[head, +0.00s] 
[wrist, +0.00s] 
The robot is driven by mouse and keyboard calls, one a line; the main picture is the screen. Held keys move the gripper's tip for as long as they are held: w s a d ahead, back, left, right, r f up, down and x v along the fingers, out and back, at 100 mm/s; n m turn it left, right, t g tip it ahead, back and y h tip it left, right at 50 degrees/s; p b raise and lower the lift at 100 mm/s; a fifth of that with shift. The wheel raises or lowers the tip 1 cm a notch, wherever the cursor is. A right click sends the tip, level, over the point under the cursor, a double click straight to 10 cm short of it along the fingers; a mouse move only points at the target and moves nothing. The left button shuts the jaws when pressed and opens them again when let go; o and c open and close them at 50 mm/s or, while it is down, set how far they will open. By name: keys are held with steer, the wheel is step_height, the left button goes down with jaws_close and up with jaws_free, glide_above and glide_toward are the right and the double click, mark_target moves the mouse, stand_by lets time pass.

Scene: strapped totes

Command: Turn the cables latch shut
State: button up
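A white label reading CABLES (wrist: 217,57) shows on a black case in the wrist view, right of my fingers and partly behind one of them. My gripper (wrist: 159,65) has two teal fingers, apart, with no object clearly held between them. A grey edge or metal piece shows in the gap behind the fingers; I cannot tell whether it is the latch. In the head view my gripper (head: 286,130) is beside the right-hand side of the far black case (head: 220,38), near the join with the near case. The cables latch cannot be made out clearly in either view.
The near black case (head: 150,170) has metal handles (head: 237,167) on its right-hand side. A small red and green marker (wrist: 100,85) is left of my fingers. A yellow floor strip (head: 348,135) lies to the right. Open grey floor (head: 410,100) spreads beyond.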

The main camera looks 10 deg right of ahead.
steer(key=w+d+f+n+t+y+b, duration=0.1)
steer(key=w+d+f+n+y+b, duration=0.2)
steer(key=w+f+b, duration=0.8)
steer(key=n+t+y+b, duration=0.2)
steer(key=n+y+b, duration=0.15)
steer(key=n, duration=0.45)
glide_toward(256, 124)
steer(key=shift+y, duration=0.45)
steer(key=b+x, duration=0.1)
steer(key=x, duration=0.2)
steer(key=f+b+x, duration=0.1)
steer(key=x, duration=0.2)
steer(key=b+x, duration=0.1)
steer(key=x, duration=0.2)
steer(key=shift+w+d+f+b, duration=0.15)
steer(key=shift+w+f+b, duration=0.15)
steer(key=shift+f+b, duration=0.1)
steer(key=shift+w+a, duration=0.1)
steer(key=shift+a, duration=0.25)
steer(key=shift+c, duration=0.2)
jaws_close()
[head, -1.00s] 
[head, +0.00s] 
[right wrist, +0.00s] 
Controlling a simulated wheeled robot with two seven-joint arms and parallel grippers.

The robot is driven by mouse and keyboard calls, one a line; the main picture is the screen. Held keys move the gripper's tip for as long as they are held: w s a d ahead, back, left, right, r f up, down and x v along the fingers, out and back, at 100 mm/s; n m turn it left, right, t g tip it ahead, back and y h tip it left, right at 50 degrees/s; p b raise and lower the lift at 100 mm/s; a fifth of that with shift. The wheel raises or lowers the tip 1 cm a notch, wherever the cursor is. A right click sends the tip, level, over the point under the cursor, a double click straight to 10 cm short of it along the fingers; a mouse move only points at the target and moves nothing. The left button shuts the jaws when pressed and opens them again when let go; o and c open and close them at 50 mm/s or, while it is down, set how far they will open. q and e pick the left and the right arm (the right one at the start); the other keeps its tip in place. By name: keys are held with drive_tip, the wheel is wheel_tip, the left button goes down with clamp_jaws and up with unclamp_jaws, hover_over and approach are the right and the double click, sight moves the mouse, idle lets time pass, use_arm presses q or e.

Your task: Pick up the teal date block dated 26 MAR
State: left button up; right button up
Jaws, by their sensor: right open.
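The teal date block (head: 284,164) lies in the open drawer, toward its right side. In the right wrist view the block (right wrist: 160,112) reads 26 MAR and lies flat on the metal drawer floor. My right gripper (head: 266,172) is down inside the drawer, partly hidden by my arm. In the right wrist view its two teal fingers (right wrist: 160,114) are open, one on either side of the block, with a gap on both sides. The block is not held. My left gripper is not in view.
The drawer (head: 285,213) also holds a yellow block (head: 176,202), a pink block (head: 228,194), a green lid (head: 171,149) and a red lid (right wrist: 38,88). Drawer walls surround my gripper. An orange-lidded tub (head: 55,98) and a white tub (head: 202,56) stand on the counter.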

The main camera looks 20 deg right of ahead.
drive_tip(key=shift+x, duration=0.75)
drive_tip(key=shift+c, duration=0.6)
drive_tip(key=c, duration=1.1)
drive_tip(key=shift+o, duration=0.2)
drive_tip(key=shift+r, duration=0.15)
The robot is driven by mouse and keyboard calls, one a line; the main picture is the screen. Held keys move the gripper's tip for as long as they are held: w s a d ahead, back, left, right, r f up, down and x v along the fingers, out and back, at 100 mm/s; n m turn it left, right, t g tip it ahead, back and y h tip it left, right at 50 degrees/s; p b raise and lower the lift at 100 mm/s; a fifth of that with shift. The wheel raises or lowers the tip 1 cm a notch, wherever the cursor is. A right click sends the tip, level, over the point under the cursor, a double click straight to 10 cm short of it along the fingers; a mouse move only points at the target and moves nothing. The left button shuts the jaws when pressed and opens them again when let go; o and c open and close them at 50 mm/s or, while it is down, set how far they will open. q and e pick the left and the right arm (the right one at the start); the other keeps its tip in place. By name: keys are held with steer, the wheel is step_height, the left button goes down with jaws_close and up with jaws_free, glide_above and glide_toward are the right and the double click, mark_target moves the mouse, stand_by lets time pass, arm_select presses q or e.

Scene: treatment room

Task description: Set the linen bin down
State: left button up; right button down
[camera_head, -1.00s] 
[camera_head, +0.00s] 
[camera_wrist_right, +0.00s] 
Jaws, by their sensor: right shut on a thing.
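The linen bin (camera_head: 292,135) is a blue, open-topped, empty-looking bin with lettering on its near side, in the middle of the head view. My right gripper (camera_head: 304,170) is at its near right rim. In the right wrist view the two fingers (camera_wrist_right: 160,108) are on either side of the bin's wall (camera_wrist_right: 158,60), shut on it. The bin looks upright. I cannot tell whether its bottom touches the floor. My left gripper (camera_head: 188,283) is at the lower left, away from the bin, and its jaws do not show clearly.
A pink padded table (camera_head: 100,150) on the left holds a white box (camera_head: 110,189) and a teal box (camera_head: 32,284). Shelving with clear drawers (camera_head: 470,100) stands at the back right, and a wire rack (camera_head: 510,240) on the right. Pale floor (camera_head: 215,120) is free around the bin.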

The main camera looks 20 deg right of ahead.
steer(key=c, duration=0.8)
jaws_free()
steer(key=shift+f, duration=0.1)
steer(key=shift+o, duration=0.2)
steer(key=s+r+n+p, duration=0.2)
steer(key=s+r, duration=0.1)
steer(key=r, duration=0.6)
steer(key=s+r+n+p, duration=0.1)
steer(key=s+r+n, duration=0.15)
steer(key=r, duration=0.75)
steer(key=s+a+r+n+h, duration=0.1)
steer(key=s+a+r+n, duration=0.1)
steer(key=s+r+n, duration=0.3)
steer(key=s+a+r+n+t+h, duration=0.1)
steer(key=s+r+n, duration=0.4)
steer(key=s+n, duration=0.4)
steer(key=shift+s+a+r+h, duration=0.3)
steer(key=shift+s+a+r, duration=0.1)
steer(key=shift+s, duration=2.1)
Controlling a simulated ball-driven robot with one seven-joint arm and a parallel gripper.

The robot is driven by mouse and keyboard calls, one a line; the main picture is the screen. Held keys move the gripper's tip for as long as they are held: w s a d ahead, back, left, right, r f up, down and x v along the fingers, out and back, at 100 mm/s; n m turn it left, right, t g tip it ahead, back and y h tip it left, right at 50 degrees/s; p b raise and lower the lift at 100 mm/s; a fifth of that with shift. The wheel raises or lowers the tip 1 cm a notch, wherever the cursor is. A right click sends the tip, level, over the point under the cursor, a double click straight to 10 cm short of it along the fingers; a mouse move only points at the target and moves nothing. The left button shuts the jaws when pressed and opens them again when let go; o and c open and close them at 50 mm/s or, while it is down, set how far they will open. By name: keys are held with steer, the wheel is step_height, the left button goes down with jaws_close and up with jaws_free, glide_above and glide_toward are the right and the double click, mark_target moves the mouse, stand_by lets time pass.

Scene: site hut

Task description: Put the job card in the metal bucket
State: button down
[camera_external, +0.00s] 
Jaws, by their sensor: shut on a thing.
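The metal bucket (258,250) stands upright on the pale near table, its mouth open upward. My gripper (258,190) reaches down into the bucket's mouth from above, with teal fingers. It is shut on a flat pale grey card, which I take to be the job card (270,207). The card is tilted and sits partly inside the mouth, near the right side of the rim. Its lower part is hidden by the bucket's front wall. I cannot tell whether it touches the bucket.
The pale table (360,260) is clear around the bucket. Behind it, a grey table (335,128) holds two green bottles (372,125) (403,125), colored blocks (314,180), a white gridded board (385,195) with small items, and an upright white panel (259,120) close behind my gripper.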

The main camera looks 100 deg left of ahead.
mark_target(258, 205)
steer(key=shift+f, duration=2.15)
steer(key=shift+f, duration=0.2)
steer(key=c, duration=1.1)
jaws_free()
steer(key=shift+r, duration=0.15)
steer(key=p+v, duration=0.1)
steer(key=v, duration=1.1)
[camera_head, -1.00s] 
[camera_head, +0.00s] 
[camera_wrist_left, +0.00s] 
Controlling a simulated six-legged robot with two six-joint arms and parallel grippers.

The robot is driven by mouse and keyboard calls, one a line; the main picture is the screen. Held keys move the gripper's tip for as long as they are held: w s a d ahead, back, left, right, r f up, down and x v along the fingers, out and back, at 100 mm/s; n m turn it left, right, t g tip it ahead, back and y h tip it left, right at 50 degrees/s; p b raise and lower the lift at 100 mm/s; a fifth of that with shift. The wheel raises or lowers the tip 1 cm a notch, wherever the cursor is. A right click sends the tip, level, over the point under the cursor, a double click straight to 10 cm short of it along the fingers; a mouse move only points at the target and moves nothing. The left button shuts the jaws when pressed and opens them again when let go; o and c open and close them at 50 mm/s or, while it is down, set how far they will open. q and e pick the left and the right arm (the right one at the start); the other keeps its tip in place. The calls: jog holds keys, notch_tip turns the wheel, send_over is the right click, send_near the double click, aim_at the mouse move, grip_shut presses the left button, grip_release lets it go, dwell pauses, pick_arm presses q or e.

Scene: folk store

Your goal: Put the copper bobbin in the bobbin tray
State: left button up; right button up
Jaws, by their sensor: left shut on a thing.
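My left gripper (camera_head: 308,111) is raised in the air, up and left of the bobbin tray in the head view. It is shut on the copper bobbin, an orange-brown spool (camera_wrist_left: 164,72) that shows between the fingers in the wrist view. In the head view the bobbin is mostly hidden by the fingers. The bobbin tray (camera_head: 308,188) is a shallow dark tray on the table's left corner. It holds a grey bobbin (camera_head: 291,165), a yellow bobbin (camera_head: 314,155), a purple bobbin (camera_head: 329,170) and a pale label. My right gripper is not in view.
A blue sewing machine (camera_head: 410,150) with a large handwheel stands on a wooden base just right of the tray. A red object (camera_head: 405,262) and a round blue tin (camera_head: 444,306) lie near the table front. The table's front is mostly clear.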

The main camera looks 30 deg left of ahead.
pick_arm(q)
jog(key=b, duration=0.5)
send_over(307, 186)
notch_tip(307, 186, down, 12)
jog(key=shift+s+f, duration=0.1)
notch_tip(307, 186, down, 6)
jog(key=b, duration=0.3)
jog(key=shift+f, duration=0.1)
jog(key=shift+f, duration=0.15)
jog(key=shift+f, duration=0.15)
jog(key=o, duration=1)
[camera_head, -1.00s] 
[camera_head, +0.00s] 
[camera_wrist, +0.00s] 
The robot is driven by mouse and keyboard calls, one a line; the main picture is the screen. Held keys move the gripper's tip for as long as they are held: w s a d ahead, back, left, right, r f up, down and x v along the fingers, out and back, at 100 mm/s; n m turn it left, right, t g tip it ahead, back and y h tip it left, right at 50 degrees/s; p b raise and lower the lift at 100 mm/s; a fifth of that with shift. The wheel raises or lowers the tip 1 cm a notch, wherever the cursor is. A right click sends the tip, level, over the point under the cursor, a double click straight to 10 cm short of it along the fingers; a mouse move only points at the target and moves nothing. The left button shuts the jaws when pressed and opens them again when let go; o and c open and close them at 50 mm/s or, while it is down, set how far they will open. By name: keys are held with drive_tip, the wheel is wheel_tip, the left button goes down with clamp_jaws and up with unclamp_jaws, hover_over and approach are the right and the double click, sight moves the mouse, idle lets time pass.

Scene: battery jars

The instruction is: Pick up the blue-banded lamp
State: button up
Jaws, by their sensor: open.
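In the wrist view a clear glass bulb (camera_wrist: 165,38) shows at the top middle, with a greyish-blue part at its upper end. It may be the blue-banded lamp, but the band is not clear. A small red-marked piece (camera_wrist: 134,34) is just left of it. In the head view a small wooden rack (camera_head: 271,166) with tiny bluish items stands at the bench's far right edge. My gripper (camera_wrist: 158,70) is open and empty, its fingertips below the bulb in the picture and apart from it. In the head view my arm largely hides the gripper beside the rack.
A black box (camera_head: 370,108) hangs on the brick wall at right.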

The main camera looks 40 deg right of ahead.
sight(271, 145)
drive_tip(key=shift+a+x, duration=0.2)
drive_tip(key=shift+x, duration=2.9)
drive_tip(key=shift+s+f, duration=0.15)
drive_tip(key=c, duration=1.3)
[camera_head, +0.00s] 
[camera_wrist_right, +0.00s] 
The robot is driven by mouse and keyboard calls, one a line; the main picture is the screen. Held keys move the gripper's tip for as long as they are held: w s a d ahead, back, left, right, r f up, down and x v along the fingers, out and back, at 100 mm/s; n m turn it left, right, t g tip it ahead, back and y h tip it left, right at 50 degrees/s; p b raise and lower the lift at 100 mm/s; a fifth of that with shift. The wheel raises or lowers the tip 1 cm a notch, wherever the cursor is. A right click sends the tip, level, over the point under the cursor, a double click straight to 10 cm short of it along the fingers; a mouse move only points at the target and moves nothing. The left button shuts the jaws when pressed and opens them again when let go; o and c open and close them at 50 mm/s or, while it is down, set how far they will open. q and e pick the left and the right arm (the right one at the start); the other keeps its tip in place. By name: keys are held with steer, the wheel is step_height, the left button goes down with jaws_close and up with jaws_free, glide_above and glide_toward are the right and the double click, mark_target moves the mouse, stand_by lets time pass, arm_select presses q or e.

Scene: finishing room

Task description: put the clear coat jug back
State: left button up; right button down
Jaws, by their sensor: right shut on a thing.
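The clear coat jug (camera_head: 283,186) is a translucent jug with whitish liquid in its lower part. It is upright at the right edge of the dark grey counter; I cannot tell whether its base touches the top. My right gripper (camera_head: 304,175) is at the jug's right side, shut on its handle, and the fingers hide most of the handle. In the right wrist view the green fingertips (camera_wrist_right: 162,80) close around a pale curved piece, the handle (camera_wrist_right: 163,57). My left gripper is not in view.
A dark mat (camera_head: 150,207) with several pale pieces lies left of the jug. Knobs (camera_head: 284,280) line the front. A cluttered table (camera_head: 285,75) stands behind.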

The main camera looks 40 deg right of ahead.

-=-=-=-=-

- **The task**:
In the listing above, locate the line containing "Task description: Set the linen bin down" and the line containing "Controlling a simulated ball-driven". Transcribe those two lines and everything between them, exactly as written.

- **Written solution**:
Task description: Set the linen bin down
State: left button up; right button down
[camera_head, -1.00s] 
[camera_head, +0.00s] 
[camera_wrist_right, +0.00s] 
Jaws, by their sensor: right shut on a thing.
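The linen bin (camera_head: 292,135) is a blue, open-topped, empty-looking bin with lettering on its near side, in the middle of the head view. My right gripper (camera_head: 304,170) is at its near right rim. In the right wrist view the two fingers (camera_wrist_right: 160,108) are on either side of the bin's wall (camera_wrist_right: 158,60), shut on it. The bin looks upright. I cannot tell whether its bottom touches the floor. My left gripper (camera_head: 188,283) is at the lower left, away from the bin, and its jaws do not show clearly.
A pink padded table (camera_head: 100,150) on the left holds a white box (camera_head: 110,189) and a teal box (camera_head: 32,284). Shelving with clear drawers (camera_head: 470,100) stands at the back right, and a wire rack (camera_head: 510,240) on the right. Pale floor (camera_head: 215,120) is free around the bin.

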The main camera looks 20 deg right of ahead.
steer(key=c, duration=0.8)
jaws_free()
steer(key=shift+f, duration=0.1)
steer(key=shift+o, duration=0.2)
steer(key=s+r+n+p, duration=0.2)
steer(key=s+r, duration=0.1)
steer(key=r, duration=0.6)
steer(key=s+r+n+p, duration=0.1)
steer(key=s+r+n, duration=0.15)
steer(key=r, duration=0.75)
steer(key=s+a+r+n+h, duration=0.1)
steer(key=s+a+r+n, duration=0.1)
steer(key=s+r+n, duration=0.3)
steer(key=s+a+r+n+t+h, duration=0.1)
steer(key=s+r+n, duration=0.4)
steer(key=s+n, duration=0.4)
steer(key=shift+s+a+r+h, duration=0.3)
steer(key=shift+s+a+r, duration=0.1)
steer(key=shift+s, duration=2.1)
Controlling a simulated ball-driven robot with one seven-joint arm and a parallel gripper.

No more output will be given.